Mode of Travel: Are the PCs traveling at a normal pace, racing at high speeds, covering their tracks, spending time foraging, or crisscrossing their own path in order to thoroughly explore the local area? Based on these decisions, we could vary the speed at which they travel; the difficulty of navigation; the odds of finding local points of interest; and so forth.

Tulan of the Isles - Raymond E. Feist and Stephen Abrams (1981)Other Game Structures: Tulan of the Isles, a lesser known product written by Raymond E. Feist and Stephen Abrams in 1981, includes a full game structure for prospecting gems. The Ready Ref Sheets from Judges Guild included a similar system for prospecting, detailing the amount of time it takes to prospect a hex, the percentile chances of finding a vein of precious metal, and a methodology for randomly determining the type of vein and its value.

I offer this up not as something that every hexcrawl campaign requires, but rather as an example of how we often don’t think about the game structures that we use. If your players decided they wanted to go prospecting, how would you adjudicate that at the table? Would the method you use remain balanced over time if the players decided to make prospecting a major part of their characters? Could you make it as much as fun as dungeoncrawling? (If not, why not? Think about it.)

Consider, too, how the availability of game structures subconsciously shapes the way we play the game. Would you, as a GM, be more likely to design a scenario hook in which the PCs are hired by a dwarven king to prospect potential gold mines in the Frostbite Peaks if you had a fun little mechanic for prospecting to build a larger situation involving goblin reavers, icingdeath undead, and rogue frostmancers around? Would your cash-strapped players be more likely to spontaneously consider prospecting in the wilderness a viable alternative for cash if the rulebook included a chapter of rules for it?

Go to Part 8: The Importance of Clean Procedures

6 Responses to “Game Structures – Part 7: Playing With Hexcrawls”

  1. — #Теория — Структура игры, ч.7: Играемcя с Hexcrawl says:

    […] С оригиналом статьи Вы можете ознакомиться здесь. […]

  2. PaMar says:

    Hi Justin,

    I am preparing a seafaring “sandbox” (based on the old Al Qadim – Golden Voyages TSR supplement) and I wondered if you had some specific article regarding sea travel (or can point to anything that would be helpful besides treating it as a Hexcrawl).

  3. Jason says:

    @PaMar Take a look at hex flowers for generating events: https://www.drivethrurpg.com/product/274573/In-the-Heart-of-the-Sea–A-Procedural-High-Seas-Hex-Crawl

  4. Justin Alexander says:

    I attempted a seacrawl about 10 years ago and it crashed and burned. I was trying to use a hexcrawl structure and it did not work well. (The ocean is big and the density of keyed content to the hexes is too thin, making navigation tedious.)

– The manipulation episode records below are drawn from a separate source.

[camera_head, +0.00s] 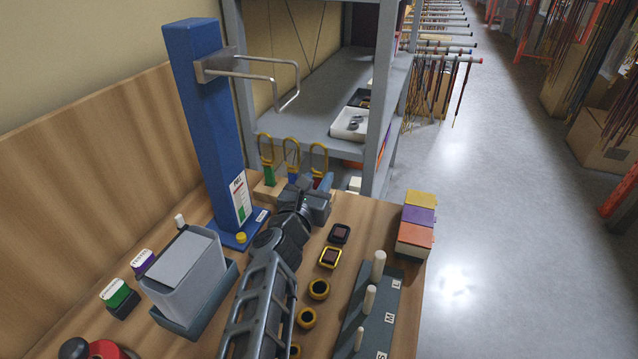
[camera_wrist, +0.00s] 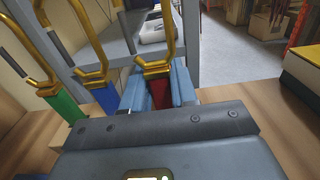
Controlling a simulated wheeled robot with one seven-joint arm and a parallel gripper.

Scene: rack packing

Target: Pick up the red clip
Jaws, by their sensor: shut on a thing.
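The red clip (camera_wrist: 159,93) has a red body with a gold hook rising above it. In the wrist view it stands upright between the two blue-grey fingers of my gripper (camera_wrist: 158,90), which are shut on its body. In the head view, the red clip's gold hook (camera_head: 318,155) shows above my gripper (camera_head: 323,183), and most of its red body is hidden. I cannot tell whether its lower end is clear of the wooden holder (camera_head: 262,188).
A blue clip (camera_wrist: 96,98) and a green clip (camera_wrist: 62,105) stand just left of the red clip. A blue post (camera_head: 207,120) with a metal bracket rises to the left. A grey shelf (camera_head: 330,126) is behind. Stacked colored boxes (camera_head: 417,222) stand at the table's right edge.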

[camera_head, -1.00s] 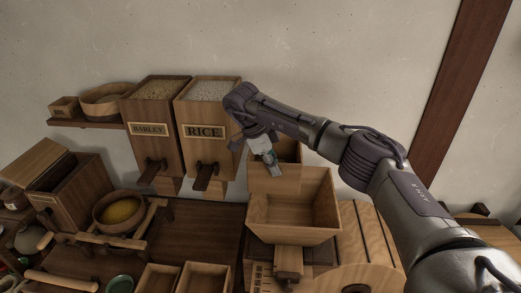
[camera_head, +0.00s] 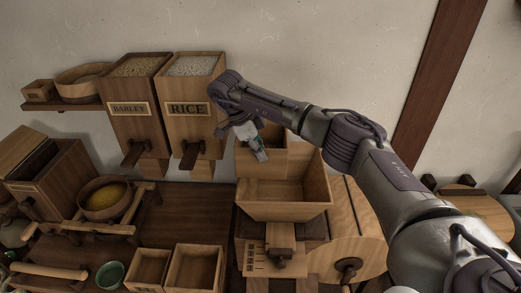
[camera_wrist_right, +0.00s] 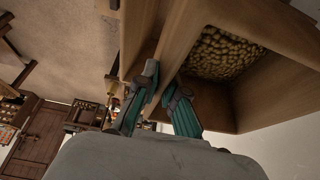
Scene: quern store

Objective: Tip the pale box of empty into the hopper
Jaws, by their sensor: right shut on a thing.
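My right gripper (camera_head: 261,154) is shut on the box's near wall. In the right wrist view, the fingers (camera_wrist_right: 165,88) pinch the wall of the box (camera_wrist_right: 285,28), and yellowish grains or beans (camera_wrist_right: 222,53) show inside it. The hopper (camera_head: 285,210) is a wide, flared wooden box on top of the mill, and its visible inside looks bare. My left gripper is not in view.
Bins marked barley (camera_head: 133,132) and rice (camera_head: 190,128) hang on the wall at left. Two open wooden boxes, the larger (camera_head: 194,270) at right, and a green bowl (camera_head: 110,274) stand in front. Dark tabletop (camera_head: 185,215) is clear between.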

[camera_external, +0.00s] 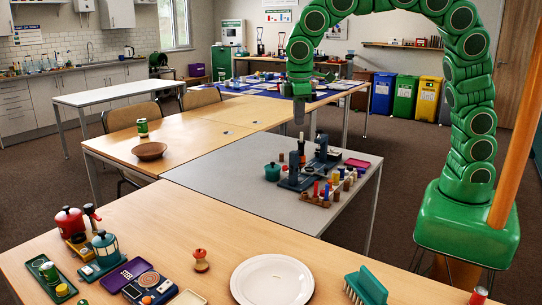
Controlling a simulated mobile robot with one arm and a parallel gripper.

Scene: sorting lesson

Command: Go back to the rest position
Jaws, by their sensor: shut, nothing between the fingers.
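My green arm arches over from its base at the right. The gripper points downward and looks narrow, shut with nothing held. It is small in this view, so the fingers do not show apart. It hangs clear, above and near a dark upright device (320,150) and a green pot (272,172) on the grey table.
Small coloured pegs (335,187) stand on the grey table.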

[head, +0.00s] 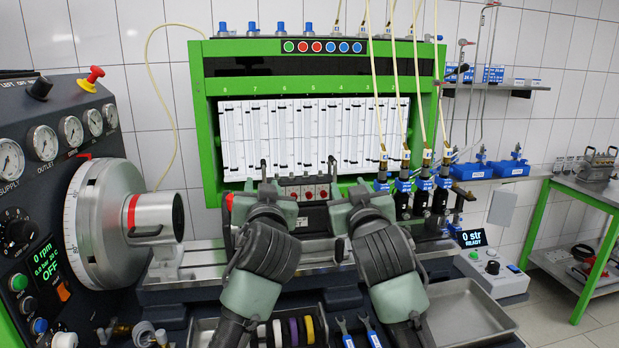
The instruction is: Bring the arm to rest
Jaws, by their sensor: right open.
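My two arms come in from the bottom edge in the head view, side by side and raised in front of the green test bench (200,130). My right gripper (349,178) is open and empty, with its fingers pointing up and away in front of the bench's lower part. My left gripper (266,178) is close to its left, also pointing up and away. The pose of its fingers is hard to make out, and no held object shows in it. Both grippers appear clear of the white gauge panel (310,135) behind them, though the exact distance cannot be told.
A dark control console (60,230) with a large grey dial wheel (85,220) stands close on the left. Blue injectors (403,185) with hoses hang to the right. Metal trays (465,310) and tools lie below. A green-legged side table (590,192) stands far right.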

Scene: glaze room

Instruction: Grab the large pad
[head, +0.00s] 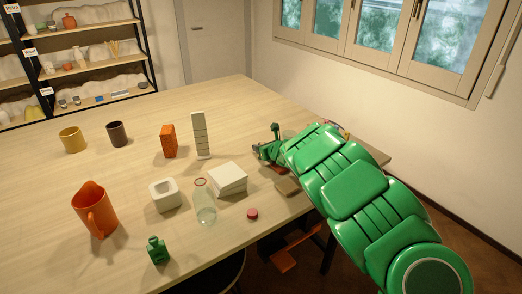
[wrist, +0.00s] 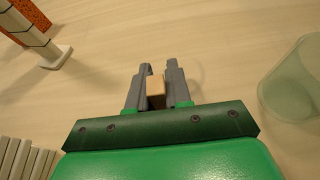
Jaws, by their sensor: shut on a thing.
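My gripper (head: 259,148) is over the right part of the table, right of the stacked pale tower. In the wrist view its grey fingers (wrist: 157,85) are shut on a small tan piece (wrist: 156,92), which shows only in part between them. It looks like a pad, but its full size is hidden. Another flat tan-brown pad (head: 287,187) lies on the table beside my forearm in the head view. I cannot tell from its look which of the two is the large one.
The pale tower (head: 200,135) and an orange brick (head: 168,141) stand left of my gripper. White tiles (head: 228,178), a clear bottle (head: 205,205) and a red disc (head: 252,214) are nearer. A clear glass (wrist: 292,80) stands right in the wrist view.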

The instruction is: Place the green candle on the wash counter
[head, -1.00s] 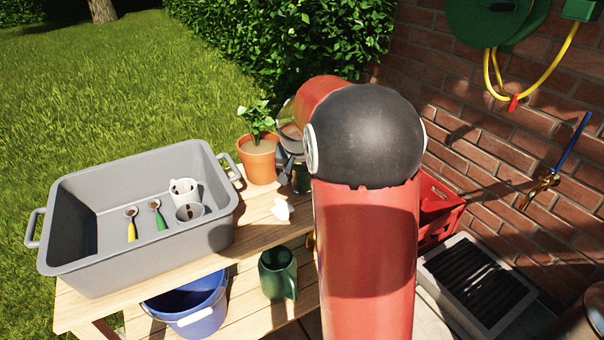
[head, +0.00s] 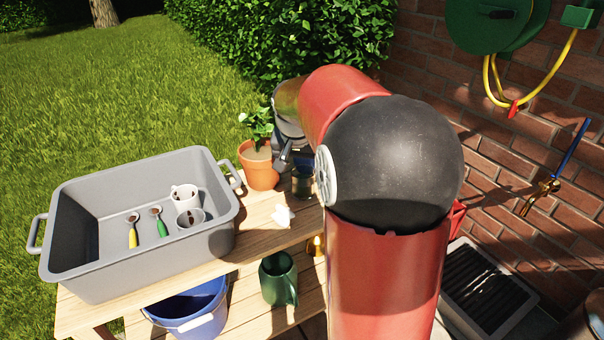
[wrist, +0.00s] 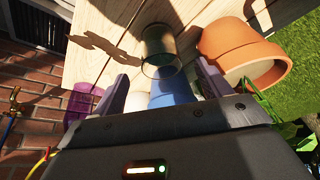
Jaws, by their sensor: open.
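A dark green glass jar, which looks like the green candle (head: 302,183), stands on the upper tabletop beside the potted plant, partly behind my arm. In the wrist view the green candle (wrist: 160,48) lies ahead, between the lines of my open fingers. My gripper (wrist: 163,88) is open, with nothing clearly held. In the head view my gripper is mostly hidden by my arm, near the pot. A grey unit with a dark slatted grate (head: 485,292) stands by the brick wall at right; I cannot tell whether it is the wash counter.
A terracotta pot (head: 260,172) stands close to the candle and beside one finger in the wrist view. Blue (wrist: 172,88) and purple (wrist: 82,100) objects are near the fingers. A grey tub (head: 75,268) fills the table's left; a green mug (head: 278,280) and blue bucket (head: 200,312) are lower.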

    Very interested to check out the hex flowers Jason links to.

    When I can find time to circle back around to this concept, I’m pretty sure I’ll be modeling it as a combination coast-crawl and island-crawl. Probably using some form of point-crawl system; see point-crawls and also Ultraviolet Grasslands for good approaches. I particularly like how UVG fractally generates content around established hubs.

    The flip-side of the coin is also figuring out what you want the ship management to be.

  5. Alien@System says:

    In my current roleplay group, they characters are exploring the Caribbean, and to track their ship’s position, I am using an unkeyed hex map, with hexes 60 nautical miles wide (to the best of my ability of researching ship speeds, this is about the distance a ship can cover in 24 hours of sailing with average wind).

    It’s a rather rudimentary structure though, not actually meant for player engagement. There’s no rolls involved, players just pick a direction and I do the math. One of the reasons why is that the captain and crew are NPCs, and the players brought along an astronomer NPC, so I just decide that navigation basically happens in a permanent Take 10 state.

    I’ve keyed the islands (sort of. Since the group is on an anthropological mission, they “Key” amounts to writing down what pre-columbian people lived on that island. The rest is improvised) and noted in my map the position and direction of major sea currents. Those currents, together with the weather system defining wind, serve as sources for uncertainty in place of Seafaring and Navigation rolls.

  6. PaMar says:

    @Jason – I own the hex-based product (In the Heart of the Sea – A Procedural High Seas ‘Hex Crawl’) and I plan to make use of it.

    The PCs will act as nakhudas (i.e. – according to the TSR module “The nakhuda has final say on when the ship sails, where it sails to, and what cargoes it will pick up including any passengers.”) i.e. they will be sent by higher powers to “manage” the expedition but noone of them has an actual technical role (i.e. navigator, captain, etc.)

    The whole sandbox module is supposed to run as follows: give an important artifact to retrieve somewhere in a large archipelago, starting from location X and then dynamically generate the next destination based on clues and actions by the the party.

    My plan is to pre-calculate the average duration of each leg (e.g. from the departing port to X it will be 10 days), and roll every day for minor and major events (I have plenty of supplements for that) and use the procedural hex-engine to find out if they are delayed, get lost etc. (in total they will have 90 days to find the artifact and come back).

    It could very well become boring, but then I can just fast forward the open sea parts and concentrate on the many mini-adventures on the various islands.